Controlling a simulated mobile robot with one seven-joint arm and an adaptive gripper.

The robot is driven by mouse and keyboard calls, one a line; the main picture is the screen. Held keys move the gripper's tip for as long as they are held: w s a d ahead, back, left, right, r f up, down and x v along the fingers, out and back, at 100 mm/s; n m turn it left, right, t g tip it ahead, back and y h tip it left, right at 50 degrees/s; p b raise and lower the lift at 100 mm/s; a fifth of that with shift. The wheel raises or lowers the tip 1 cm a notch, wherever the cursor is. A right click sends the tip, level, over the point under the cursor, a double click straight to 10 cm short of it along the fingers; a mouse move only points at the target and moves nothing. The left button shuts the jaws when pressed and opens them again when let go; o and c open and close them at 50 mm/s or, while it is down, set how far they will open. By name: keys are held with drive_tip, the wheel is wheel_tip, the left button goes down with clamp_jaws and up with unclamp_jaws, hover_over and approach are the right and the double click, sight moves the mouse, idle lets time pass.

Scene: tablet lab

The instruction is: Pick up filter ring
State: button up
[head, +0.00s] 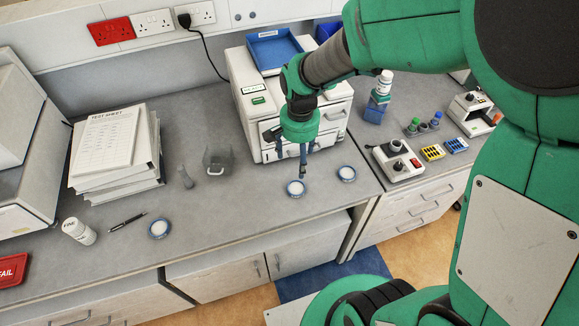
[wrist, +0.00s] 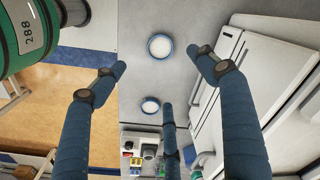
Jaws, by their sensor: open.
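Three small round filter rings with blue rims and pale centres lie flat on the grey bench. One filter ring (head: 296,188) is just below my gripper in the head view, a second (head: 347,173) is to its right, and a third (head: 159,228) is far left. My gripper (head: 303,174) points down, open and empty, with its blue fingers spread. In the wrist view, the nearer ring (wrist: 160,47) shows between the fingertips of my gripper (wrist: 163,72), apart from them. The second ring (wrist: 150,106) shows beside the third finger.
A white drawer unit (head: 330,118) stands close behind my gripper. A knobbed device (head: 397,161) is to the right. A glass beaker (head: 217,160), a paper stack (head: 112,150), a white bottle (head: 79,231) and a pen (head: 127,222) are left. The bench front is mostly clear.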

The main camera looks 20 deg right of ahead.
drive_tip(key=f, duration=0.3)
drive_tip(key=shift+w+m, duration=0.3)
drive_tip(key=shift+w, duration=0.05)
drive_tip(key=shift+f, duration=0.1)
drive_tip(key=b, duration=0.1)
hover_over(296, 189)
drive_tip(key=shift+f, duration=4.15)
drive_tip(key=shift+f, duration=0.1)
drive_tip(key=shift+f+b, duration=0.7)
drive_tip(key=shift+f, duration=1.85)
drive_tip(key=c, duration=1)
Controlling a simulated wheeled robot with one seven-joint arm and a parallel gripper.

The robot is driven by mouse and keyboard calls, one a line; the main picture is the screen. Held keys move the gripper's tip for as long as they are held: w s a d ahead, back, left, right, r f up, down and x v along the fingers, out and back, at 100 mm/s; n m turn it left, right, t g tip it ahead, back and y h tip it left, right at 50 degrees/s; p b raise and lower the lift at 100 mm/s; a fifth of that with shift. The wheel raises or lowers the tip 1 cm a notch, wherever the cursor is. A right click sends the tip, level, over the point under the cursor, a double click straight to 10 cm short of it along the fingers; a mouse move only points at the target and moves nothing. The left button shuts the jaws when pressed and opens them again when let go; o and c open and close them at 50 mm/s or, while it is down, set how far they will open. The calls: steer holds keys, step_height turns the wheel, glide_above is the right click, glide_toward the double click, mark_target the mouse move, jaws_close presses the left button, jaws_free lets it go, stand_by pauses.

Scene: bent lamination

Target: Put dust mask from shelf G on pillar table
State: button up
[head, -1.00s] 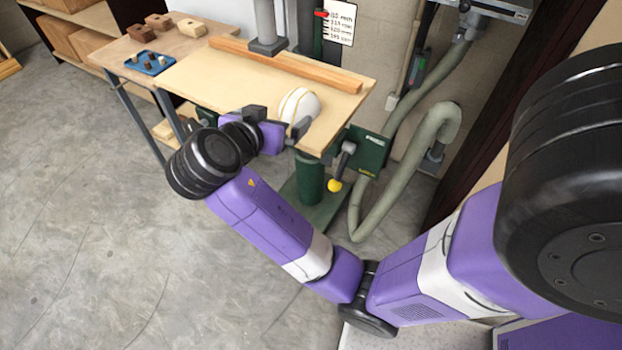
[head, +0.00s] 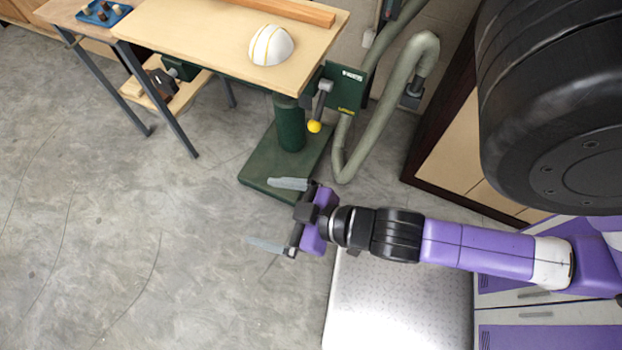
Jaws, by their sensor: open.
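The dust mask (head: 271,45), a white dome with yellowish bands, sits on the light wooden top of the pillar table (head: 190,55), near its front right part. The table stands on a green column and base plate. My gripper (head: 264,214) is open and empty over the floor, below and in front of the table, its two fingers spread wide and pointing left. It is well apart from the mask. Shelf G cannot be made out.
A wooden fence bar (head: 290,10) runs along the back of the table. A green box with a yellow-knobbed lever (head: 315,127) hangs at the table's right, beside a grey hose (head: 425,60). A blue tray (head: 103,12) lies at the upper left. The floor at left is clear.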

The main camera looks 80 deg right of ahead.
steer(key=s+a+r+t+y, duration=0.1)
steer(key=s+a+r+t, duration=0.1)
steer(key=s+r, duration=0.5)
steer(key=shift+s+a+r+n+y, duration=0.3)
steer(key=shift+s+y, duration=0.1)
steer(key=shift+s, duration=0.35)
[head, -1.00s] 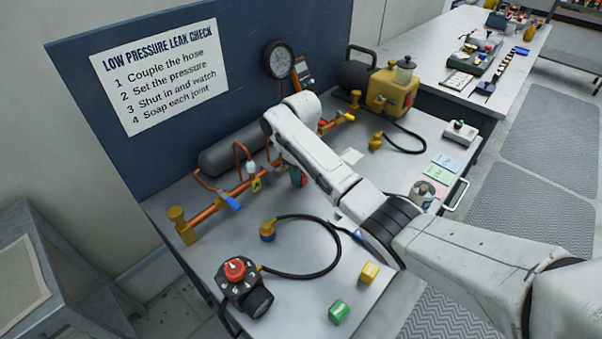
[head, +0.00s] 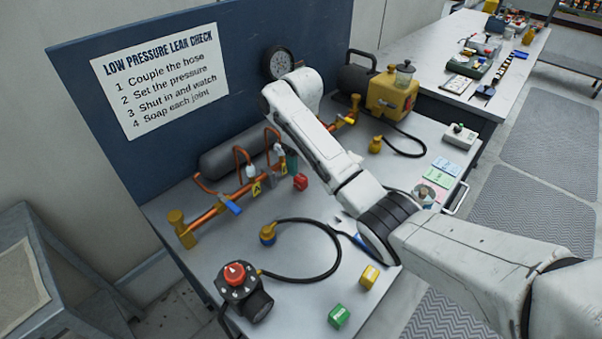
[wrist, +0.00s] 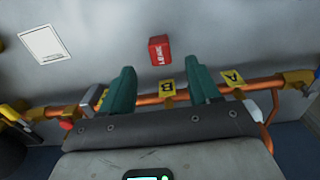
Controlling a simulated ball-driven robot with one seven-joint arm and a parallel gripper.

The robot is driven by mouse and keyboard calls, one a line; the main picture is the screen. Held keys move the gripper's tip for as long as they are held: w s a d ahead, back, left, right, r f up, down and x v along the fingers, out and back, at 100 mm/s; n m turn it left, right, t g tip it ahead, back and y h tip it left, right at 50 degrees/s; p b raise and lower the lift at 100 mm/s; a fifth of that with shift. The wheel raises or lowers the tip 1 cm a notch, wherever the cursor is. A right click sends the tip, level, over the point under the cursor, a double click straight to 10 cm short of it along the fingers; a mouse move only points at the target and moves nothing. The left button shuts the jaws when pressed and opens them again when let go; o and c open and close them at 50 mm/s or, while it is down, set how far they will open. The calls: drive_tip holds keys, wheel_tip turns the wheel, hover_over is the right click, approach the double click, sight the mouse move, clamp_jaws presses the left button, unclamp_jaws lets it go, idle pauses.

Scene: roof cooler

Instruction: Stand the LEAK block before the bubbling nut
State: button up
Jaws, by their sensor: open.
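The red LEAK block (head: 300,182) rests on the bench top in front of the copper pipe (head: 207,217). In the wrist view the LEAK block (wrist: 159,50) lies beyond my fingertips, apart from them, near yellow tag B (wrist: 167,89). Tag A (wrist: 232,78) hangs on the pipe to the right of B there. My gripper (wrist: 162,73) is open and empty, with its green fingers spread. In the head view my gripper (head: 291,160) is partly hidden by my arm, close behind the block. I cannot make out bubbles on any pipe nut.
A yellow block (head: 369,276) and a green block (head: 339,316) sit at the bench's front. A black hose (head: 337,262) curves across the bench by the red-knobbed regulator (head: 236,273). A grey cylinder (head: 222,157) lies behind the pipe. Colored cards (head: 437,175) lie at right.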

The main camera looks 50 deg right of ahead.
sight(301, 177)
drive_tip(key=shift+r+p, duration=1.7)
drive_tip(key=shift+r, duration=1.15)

————————

◆ TASK DETAILS ◆
Using the material above, retype each entry exactly and omit the pictures.

◆ CORRECT OUTPUT ◆
Controlling a simulated mobile robot with one seven-joint arm and an adaptive gripper.

The robot is driven by mouse and keyboard calls, one a line; the main picture is the screen. Held keys move the gripper's tip for as long as they are held: w s a d ahead, back, left, right, r f up, down and x v along the fingers, out and back, at 100 mm/s; n m turn it left, right, t g tip it ahead, back and y h tip it left, right at 50 degrees/s; p b raise and lower the lift at 100 mm/s; a fifth of that with shift. The wheel raises or lowers the tip 1 cm a notch, wherever the cursor is. A right click sends the tip, level, over the point under the cursor, a double click straight to 10 cm short of it along the fingers; a mouse move only points at the target and moves nothing. The left button shuts the jaws when pressed and opens them again when let go; o and c open and close them at 50 mm/s or, while it is down, set how far they will open. By name: keys are held with drive_tip, the wheel is wheel_tip, the left button goes down with clamp_jaws and up with unclamp_jaws, hover_over and approach are the right and the double click, sight moves the mouse, idle lets time pass.

Scene: tablet lab

The instruction is: Pick up filter ring
State: button up
[head, +0.00s] 
[wrist, +0.00s] 
Jaws, by their sensor: open.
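Three small round filter rings with blue rims and pale centres lie flat on the grey bench. One filter ring (head: 296,188) is just below my gripper in the head view, a second (head: 347,173) is to its right, and a third (head: 159,228) is far left. My gripper (head: 303,174) points down, open and empty, with its blue fingers spread. In the wrist view, the nearer ring (wrist: 160,47) shows between the fingertips of my gripper (wrist: 163,72), apart from them. The second ring (wrist: 150,106) shows beside the third finger.
A white drawer unit (head: 330,118) stands close behind my gripper. A knobbed device (head: 397,161) is to the right. A glass beaker (head: 217,160), a paper stack (head: 112,150), a white bottle (head: 79,231) and a pen (head: 127,222) are left. The bench front is mostly clear.

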The main camera looks 20 deg right of ahead.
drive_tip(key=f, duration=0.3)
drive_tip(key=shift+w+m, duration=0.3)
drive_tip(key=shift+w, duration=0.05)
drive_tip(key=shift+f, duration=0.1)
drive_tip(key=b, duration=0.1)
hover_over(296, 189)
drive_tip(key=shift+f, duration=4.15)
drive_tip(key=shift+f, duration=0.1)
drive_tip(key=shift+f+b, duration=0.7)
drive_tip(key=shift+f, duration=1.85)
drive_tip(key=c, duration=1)
Controlling a simulated wheeled robot with one seven-joint arm and a parallel gripper.

The robot is driven by mouse and keyboard calls, one a line; the main picture is the screen. Held keys move the gripper's tip for as long as they are held: w s a d ahead, back, left, right, r f up, down and x v along the fingers, out and back, at 100 mm/s; n m turn it left, right, t g tip it ahead, back and y h tip it left, right at 50 degrees/s; p b raise and lower the lift at 100 mm/s; a fifth of that with shift. The wheel raises or lowers the tip 1 cm a notch, wherever the cursor is. A right click sends the tip, level, over the point under the cursor, a double click straight to 10 cm short of it along the fingers; a mouse move only points at the target and moves nothing. The left button shuts the jaws when pressed and opens them again when let go; o and c open and close them at 50 mm/s or, while it is down, set how far they will open. The calls: steer holds keys, step_height turns the wheel, glide_above is the right click, glide_toward the double click, mark_target the mouse move, jaws_close presses the left button, jaws_free lets it go, stand_by pauses.

Scene: bent lamination

Target: Put dust mask from shelf G on pillar table
State: button up
[head, -1.00s] 
[head, +0.00s] 
Jaws, by their sensor: open.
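The dust mask (head: 271,45), a white dome with yellowish bands, sits on the light wooden top of the pillar table (head: 190,55), near its front right part. The table stands on a green column and base plate. My gripper (head: 264,214) is open and empty over the floor, below and in front of the table, its two fingers spread wide and pointing left. It is well apart from the mask. Shelf G cannot be made out.
A wooden fence bar (head: 290,10) runs along the back of the table. A green box with a yellow-knobbed lever (head: 315,127) hangs at the table's right, beside a grey hose (head: 425,60). A blue tray (head: 103,12) lies at the upper left. The floor at left is clear.

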The main camera looks 80 deg right of ahead.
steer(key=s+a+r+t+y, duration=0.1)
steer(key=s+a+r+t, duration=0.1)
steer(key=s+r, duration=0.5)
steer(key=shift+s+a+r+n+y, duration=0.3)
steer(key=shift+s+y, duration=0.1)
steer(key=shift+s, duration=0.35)
[head, -1.00s] 
[head, +0.00s] 
[wrist, +0.00s] 
Controlling a simulated ball-driven robot with one seven-joint arm and a parallel gripper.

The robot is driven by mouse and keyboard calls, one a line; the main picture is the screen. Held keys move the gripper's tip for as long as they are held: w s a d ahead, back, left, right, r f up, down and x v along the fingers, out and back, at 100 mm/s; n m turn it left, right, t g tip it ahead, back and y h tip it left, right at 50 degrees/s; p b raise and lower the lift at 100 mm/s; a fifth of that with shift. The wheel raises or lowers the tip 1 cm a notch, wherever the cursor is. A right click sends the tip, level, over the point under the cursor, a double click straight to 10 cm short of it along the fingers; a mouse move only points at the target and moves nothing. The left button shuts the jaws when pressed and opens them again when let go; o and c open and close them at 50 mm/s or, while it is down, set how far they will open. The calls: drive_tip holds keys, wheel_tip turns the wheel, hover_over is the right click, approach the double click, sight the mouse move, clamp_jaws presses the left button, unclamp_jaws lets it go, idle pauses.

Scene: roof cooler

Instruction: Stand the LEAK block before the bubbling nut
State: button up
Jaws, by their sensor: open.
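The red LEAK block (head: 300,182) rests on the bench top in front of the copper pipe (head: 207,217). In the wrist view the LEAK block (wrist: 159,50) lies beyond my fingertips, apart from them, near yellow tag B (wrist: 167,89). Tag A (wrist: 232,78) hangs on the pipe to the right of B there. My gripper (wrist: 162,73) is open and empty, with its green fingers spread. In the head view my gripper (head: 291,160) is partly hidden by my arm, close behind the block. I cannot make out bubbles on any pipe nut.
A yellow block (head: 369,276) and a green block (head: 339,316) sit at the bench's front. A black hose (head: 337,262) curves across the bench by the red-knobbed regulator (head: 236,273). A grey cylinder (head: 222,157) lies behind the pipe. Colored cards (head: 437,175) lie at right.

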The main camera looks 50 deg right of ahead.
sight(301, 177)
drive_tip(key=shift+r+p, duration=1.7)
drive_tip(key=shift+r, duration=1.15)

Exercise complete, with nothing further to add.